8918 Spanish Ridge Avenue, Las Vegas, Nevada
  89148
(Address of Principal Executive Offices)   (Zip Code)

Registrant’s telephone number, including area code: (702) 541-7777

 
N/A
(Former name or former address if changed since last report.)

Check the appropriate box below if the Form 8-K filing is intended to simultaneously satisfy the filing obligation of the registrant under any of the following provisions:

o Written communications pursuant to Rule 425 under the Securities Act (17 CFR 230.425)

o Soliciting material pursuant to Rule 14a-12 under the Exchange Act (17 CFR 240.14a-12)

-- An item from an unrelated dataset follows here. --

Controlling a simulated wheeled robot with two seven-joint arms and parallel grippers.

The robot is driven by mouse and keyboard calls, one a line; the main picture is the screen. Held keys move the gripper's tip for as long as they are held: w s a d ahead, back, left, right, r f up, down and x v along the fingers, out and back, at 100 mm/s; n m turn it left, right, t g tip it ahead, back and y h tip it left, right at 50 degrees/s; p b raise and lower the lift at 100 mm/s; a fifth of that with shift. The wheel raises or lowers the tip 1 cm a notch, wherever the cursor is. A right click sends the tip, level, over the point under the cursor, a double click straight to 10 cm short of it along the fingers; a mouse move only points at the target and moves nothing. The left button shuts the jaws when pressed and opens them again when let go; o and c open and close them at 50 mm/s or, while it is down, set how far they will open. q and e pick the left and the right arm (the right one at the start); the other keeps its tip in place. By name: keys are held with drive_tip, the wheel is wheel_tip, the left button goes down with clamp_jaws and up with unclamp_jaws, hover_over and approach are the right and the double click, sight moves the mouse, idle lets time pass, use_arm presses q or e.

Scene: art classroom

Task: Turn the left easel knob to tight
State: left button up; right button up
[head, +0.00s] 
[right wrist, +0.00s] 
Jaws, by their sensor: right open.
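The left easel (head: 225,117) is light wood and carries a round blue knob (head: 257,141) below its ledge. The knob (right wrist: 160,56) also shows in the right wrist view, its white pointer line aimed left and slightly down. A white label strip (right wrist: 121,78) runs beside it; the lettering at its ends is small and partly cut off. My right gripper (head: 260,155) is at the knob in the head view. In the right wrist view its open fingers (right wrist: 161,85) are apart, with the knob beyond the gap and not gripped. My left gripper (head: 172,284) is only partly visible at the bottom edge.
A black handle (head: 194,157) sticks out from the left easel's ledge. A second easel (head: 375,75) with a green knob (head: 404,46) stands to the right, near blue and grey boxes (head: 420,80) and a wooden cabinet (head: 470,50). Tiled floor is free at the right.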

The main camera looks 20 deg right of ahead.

o Pre-commencement communications pursuant to Rule 14d-2(b) under the Exchange Act (17 CFR 240.14d-2(b))

o Pre-commencement communications pursuant to Rule 13e-4(c) under the Exchange Act (17 CFR 240.13e-4(c))

 
 

1


 

Item 8.01.   Other Events.

On or about April 14, 2010, Pinnacle Entertainment, Inc. (the “Company”) furnished or otherwise made available to stockholders its Proxy Statement describing the matters to be voted upon at the Annual Meeting of Stockholders (the “Annual Meeting”) to be held on May 11, 2010. At the Annual Meeting, stockholders are being asked, among other things, to vote on a proposal to approve an amendment to the Company’s 2005 Equity and Performance Incentive Plan, as amended (the “2005 Plan”), to increase by 1,500,000 the maximum number of shares of the Company’s Common Stock that may be issued or subject to awards under the 2005 Plan, to increase the maximum number of awards under the 2005 Plan that may be issued as incentive stock options from 4,750,000 to 6,250,000 shares and to increase the 2005 Plan by certain non-plan option grants to the extent that such non-plan options are forfeited, expire or are terminated without issuance of shares, or are settled for cash or otherwise do not result in the issuance of shares.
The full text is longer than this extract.